Exercise goal: Below are the records. List every line holding the word "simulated".

Data lines:
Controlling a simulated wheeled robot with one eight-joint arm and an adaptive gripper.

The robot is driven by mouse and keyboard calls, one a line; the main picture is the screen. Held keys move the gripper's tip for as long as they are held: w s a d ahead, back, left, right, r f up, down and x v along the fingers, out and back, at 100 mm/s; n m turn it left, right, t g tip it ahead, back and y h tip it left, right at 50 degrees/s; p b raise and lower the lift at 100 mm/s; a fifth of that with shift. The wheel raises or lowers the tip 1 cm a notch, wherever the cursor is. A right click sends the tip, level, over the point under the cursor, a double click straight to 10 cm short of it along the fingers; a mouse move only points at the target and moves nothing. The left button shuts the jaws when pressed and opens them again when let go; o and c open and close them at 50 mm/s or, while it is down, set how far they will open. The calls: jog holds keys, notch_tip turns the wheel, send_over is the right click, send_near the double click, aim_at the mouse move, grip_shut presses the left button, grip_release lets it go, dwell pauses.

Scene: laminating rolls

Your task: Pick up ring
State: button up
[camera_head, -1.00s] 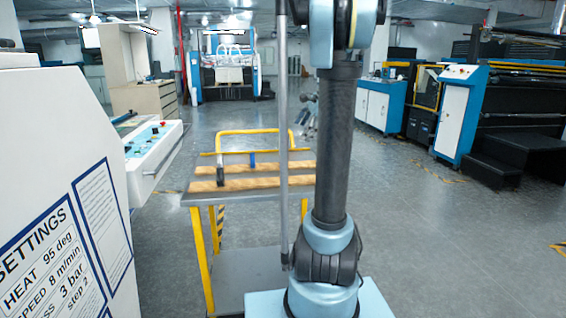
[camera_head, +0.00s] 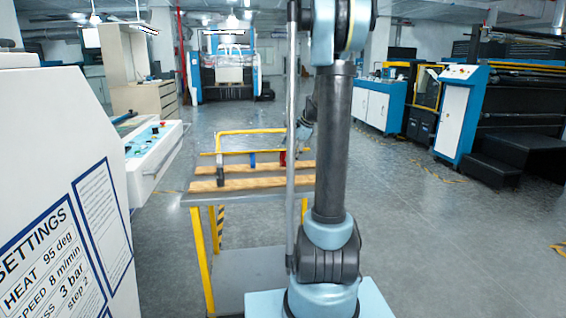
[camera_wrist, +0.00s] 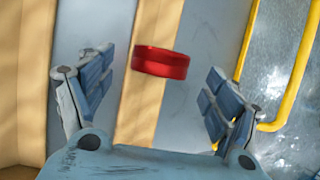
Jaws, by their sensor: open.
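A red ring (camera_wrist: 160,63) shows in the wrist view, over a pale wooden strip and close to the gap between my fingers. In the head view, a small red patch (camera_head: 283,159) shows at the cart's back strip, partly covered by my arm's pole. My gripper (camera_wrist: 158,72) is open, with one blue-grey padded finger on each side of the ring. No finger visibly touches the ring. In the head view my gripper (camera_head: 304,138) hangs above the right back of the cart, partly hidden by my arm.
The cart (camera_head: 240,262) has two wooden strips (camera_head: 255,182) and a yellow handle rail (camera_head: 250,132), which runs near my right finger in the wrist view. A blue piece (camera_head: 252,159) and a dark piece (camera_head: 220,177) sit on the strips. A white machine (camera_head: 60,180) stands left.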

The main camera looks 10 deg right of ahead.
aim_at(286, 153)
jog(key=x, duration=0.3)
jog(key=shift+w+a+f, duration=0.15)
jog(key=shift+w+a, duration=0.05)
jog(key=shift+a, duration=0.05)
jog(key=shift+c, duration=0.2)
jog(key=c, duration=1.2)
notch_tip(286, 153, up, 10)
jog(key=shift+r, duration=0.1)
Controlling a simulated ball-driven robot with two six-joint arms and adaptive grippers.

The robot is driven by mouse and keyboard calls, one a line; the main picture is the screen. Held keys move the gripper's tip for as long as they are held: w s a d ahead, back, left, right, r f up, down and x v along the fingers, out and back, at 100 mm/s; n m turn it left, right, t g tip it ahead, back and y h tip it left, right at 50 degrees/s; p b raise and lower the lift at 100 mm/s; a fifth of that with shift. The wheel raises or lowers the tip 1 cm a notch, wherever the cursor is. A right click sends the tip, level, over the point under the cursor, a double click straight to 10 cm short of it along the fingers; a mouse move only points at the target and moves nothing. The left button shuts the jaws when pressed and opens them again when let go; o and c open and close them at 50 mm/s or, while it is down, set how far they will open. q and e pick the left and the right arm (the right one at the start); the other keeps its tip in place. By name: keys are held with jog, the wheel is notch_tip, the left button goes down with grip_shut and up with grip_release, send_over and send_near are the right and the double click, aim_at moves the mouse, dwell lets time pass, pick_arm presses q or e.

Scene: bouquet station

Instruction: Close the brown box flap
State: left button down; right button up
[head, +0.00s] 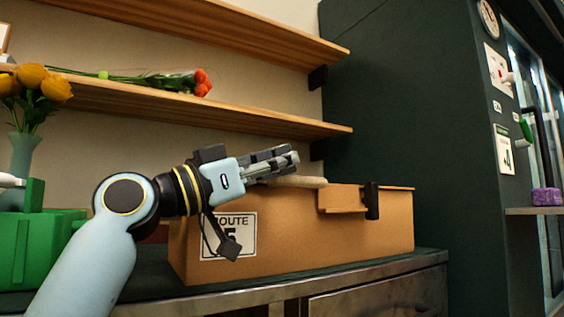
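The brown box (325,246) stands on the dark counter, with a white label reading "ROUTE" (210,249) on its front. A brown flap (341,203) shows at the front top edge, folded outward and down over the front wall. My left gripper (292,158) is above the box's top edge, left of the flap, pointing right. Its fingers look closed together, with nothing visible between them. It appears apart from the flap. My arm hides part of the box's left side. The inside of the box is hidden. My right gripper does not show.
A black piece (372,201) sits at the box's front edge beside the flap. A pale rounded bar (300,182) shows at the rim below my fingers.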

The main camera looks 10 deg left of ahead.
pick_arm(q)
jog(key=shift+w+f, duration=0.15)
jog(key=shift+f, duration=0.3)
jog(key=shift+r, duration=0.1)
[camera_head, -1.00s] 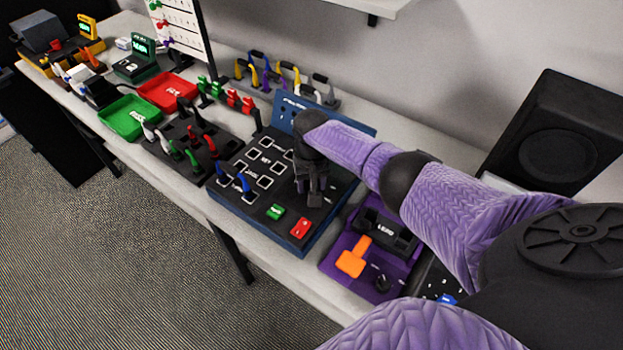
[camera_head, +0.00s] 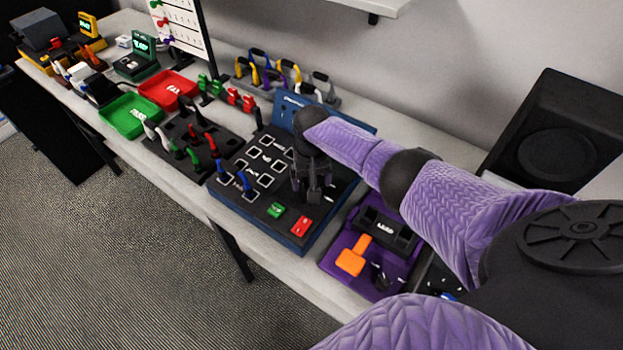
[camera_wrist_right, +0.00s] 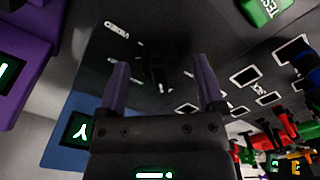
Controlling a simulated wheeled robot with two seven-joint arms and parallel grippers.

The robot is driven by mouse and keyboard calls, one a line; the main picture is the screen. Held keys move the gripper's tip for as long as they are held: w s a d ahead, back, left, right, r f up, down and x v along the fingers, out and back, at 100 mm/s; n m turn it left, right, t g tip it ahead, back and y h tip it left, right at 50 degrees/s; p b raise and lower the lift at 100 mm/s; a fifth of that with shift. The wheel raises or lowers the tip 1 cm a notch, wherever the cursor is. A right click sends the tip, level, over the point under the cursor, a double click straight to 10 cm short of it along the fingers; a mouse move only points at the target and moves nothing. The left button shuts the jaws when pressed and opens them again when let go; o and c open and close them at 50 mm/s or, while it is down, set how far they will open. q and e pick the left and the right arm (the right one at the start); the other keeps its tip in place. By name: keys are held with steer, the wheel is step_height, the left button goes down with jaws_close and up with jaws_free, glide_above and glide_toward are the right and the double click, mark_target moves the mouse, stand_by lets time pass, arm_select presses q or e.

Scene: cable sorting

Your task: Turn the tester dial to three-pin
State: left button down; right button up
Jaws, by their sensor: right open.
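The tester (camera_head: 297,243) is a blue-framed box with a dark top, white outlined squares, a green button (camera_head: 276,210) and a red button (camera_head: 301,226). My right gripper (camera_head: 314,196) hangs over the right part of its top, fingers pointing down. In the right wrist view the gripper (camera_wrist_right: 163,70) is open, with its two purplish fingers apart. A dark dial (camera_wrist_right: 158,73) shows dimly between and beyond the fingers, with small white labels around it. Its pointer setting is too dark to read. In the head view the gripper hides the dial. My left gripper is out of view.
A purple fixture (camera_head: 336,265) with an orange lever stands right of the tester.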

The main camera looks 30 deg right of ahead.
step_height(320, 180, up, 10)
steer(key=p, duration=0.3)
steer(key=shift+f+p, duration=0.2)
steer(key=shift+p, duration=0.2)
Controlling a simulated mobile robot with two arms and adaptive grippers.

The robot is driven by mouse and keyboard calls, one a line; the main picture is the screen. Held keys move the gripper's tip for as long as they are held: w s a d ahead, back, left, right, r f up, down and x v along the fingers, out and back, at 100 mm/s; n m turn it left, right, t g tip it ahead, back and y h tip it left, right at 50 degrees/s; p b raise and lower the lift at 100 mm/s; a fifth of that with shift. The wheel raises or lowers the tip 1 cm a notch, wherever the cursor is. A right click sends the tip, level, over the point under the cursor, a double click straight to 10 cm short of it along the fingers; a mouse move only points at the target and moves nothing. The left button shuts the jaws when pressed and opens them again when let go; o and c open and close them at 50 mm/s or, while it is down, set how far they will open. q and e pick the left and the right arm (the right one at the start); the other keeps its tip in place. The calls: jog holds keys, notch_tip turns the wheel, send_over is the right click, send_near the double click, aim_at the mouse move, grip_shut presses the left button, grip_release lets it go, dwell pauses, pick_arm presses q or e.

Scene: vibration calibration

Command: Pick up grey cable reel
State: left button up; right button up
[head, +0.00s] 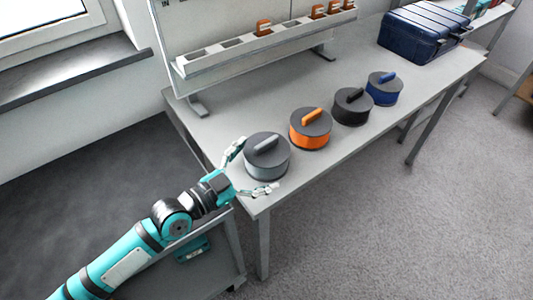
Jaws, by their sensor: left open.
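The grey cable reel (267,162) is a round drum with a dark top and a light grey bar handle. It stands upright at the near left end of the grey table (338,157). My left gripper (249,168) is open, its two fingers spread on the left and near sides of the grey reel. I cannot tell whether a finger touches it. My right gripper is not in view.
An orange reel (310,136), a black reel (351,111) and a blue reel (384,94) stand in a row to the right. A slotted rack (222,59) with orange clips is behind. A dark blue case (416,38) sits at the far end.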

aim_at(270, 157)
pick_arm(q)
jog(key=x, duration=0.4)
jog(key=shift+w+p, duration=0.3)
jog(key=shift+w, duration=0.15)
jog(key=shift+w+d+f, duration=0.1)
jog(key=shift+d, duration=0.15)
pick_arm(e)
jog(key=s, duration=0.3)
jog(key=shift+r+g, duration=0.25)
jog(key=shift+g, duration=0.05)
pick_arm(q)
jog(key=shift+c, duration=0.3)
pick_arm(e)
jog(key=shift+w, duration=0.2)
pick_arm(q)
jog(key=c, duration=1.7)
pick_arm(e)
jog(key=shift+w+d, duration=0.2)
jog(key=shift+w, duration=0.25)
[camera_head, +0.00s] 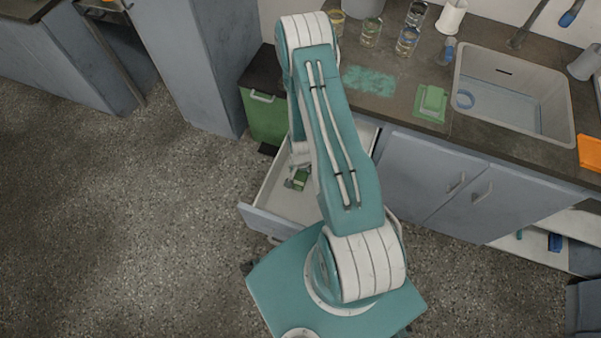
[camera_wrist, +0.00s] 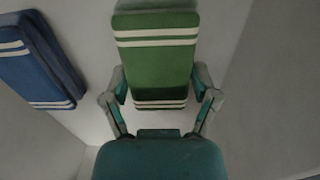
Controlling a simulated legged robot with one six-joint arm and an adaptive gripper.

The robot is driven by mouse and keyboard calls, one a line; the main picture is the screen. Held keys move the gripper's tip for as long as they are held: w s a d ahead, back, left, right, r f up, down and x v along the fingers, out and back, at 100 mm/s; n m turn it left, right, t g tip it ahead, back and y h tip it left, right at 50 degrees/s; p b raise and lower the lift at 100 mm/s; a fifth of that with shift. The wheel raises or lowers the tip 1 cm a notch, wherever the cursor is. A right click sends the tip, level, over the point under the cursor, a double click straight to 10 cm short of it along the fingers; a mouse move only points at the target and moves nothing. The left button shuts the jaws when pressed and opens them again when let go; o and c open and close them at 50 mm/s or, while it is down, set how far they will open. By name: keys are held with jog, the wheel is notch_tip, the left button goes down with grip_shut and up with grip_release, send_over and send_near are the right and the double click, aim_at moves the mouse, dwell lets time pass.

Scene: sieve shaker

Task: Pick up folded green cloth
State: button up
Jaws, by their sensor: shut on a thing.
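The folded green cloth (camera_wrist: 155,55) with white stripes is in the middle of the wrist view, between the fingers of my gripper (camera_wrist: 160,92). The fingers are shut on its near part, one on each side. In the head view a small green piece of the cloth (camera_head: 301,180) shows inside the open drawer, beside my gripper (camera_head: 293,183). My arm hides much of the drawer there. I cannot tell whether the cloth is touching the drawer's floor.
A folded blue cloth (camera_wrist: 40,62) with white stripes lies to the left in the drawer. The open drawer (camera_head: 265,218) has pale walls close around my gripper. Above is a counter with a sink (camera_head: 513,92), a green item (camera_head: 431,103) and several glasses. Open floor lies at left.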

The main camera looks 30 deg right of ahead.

Task response:
Controlling a simulated wheeled robot with one eight-joint arm and an adaptive gripper.
Controlling a simulated ball-driven robot with two six-joint arms and adaptive grippers.
Controlling a simulated wheeled robot with two seven-joint arms and parallel grippers.
Controlling a simulated mobile robot with two arms and adaptive grippers.
Controlling a simulated legged robot with one six-joint arm and an adaptive gripper.

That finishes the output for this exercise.